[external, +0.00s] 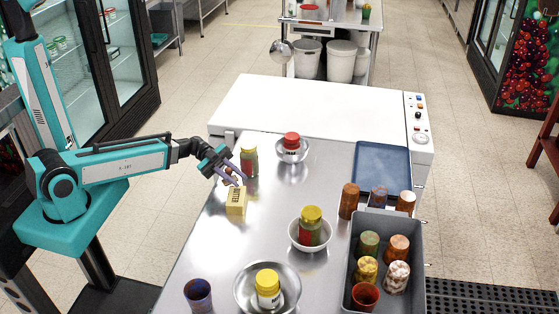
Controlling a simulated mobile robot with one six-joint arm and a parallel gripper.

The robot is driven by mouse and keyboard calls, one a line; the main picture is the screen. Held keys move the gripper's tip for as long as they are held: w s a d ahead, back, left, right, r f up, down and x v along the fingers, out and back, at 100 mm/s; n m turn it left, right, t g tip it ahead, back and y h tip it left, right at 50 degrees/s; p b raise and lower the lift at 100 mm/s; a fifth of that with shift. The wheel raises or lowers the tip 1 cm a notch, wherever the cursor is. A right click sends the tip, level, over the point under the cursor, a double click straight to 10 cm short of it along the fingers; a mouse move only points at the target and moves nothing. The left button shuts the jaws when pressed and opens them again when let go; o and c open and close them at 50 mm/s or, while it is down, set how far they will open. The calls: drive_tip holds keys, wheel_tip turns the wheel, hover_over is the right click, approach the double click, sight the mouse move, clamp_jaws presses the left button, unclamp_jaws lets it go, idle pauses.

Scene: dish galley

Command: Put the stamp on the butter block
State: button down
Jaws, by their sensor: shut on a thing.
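The butter block (236,209) is a small yellow block on the left side of the steel table, with dark markings on its upper part. My gripper (234,179) reaches in from the left and is just above and behind the block. Its jaws are shut on a small brownish thing (229,173), which seems to be the stamp. The fingers hide most of it. From this view I cannot tell whether the stamp touches the block.
A jar with a yellow lid (249,162) stands close behind my gripper. Bowls with jars (292,149) (310,230) (267,289) and a dark cup (198,295) stand on the table. A grey crate (403,225) of cups and a blue tray (382,166) are at right.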

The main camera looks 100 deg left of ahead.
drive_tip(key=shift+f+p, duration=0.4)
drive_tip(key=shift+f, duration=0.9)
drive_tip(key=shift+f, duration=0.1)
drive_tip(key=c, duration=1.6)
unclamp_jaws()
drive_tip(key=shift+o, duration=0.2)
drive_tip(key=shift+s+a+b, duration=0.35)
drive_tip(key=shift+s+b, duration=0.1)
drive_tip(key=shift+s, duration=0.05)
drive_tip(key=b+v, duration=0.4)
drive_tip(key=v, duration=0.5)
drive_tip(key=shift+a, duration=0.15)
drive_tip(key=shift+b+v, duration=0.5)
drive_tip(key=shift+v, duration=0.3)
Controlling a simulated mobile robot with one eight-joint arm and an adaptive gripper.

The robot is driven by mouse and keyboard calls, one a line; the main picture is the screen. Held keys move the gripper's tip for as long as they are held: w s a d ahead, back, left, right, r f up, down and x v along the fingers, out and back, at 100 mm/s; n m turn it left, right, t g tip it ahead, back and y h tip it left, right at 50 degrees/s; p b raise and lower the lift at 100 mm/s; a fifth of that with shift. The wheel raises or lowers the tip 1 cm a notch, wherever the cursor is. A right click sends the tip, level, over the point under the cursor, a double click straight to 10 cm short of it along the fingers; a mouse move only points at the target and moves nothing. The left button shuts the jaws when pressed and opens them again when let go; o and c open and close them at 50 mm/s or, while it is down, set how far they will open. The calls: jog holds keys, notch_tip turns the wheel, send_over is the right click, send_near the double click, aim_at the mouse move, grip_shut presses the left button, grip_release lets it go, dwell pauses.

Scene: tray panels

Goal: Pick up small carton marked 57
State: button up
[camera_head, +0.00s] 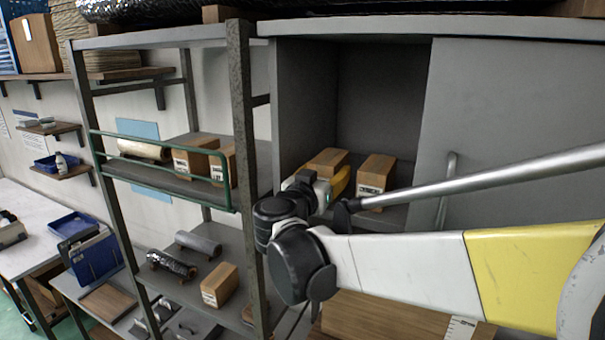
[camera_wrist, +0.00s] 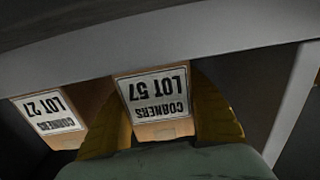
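The small carton marked 57 is a brown box with a white label reading "CORNERS LOT 57", upside down in the wrist view (camera_wrist: 155,132). In the head view it is the left carton (camera_head: 328,159) in the grey cupboard, its front hidden by my gripper. My gripper (camera_head: 343,181) is at the cupboard opening, in front of this carton. In the wrist view its yellow fingers (camera_wrist: 160,110) stand apart, one on each side of the carton. I cannot tell whether they touch it.
A carton marked LOT 27 (camera_wrist: 50,112) stands close beside it, on the right in the head view (camera_head: 376,172). The cupboard's grey door panel (camera_head: 500,110) and handle (camera_head: 446,190) are to the right. An open rack (camera_head: 242,110) stands left, with several cartons and rolls.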

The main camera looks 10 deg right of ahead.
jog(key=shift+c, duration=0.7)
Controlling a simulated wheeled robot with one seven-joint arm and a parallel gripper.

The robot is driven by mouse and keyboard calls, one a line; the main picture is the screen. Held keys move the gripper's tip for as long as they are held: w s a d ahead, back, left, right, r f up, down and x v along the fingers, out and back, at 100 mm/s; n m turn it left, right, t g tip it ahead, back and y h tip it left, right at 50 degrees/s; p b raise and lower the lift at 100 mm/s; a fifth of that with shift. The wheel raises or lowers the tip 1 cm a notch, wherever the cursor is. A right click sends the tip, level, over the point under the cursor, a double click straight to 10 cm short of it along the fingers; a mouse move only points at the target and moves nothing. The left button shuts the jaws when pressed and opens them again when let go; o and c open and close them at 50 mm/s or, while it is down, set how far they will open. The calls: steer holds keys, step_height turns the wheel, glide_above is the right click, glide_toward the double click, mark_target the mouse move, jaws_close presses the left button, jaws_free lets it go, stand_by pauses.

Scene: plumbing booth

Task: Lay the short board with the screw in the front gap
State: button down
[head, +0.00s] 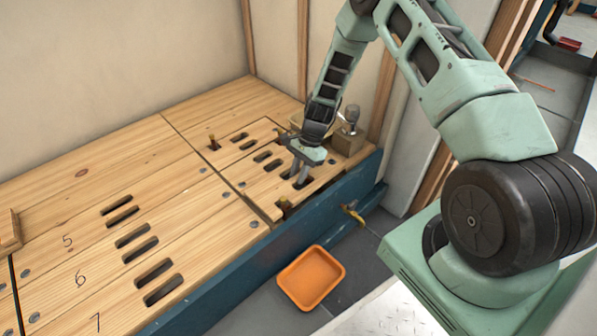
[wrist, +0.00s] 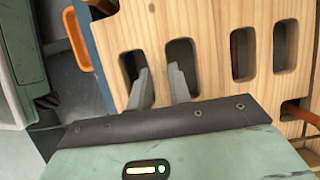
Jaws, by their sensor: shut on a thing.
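The short board (head: 262,182) is pale wood with two pairs of slots and lies at the front right of the floor, by the blue beam. A small grey dot on it, likely the screw (head: 279,171), shows in the head view. My gripper (head: 299,180) points down with its fingers in the front pair of slots. In the wrist view my gripper (wrist: 162,85) is shut on the strip of the board (wrist: 213,65) between these two slots. Whether the board is fully seated or slightly raised I cannot tell. Its underside is hidden.
Copper pipe ends (head: 285,207) show in a dark opening at the board's front left. A metal fitting on a wood block (head: 350,130) stands close behind my gripper. The blue beam (head: 330,195) edges the floor; an orange tray (head: 311,278) lies below.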

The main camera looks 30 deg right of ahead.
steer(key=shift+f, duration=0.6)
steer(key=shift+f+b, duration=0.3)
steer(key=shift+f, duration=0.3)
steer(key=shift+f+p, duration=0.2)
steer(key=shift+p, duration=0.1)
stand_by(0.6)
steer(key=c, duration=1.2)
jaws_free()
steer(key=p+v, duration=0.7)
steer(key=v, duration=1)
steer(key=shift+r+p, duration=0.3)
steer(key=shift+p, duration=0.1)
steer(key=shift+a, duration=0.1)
■ ■ ■ ■ ■
* What to produce *
Pull out all lines of the data with the string "parallel".

* Output *
Controlling a simulated mobile robot with one six-joint arm and a parallel gripper.
Controlling a simulated wheeled robot with one seven-joint arm and a parallel gripper.

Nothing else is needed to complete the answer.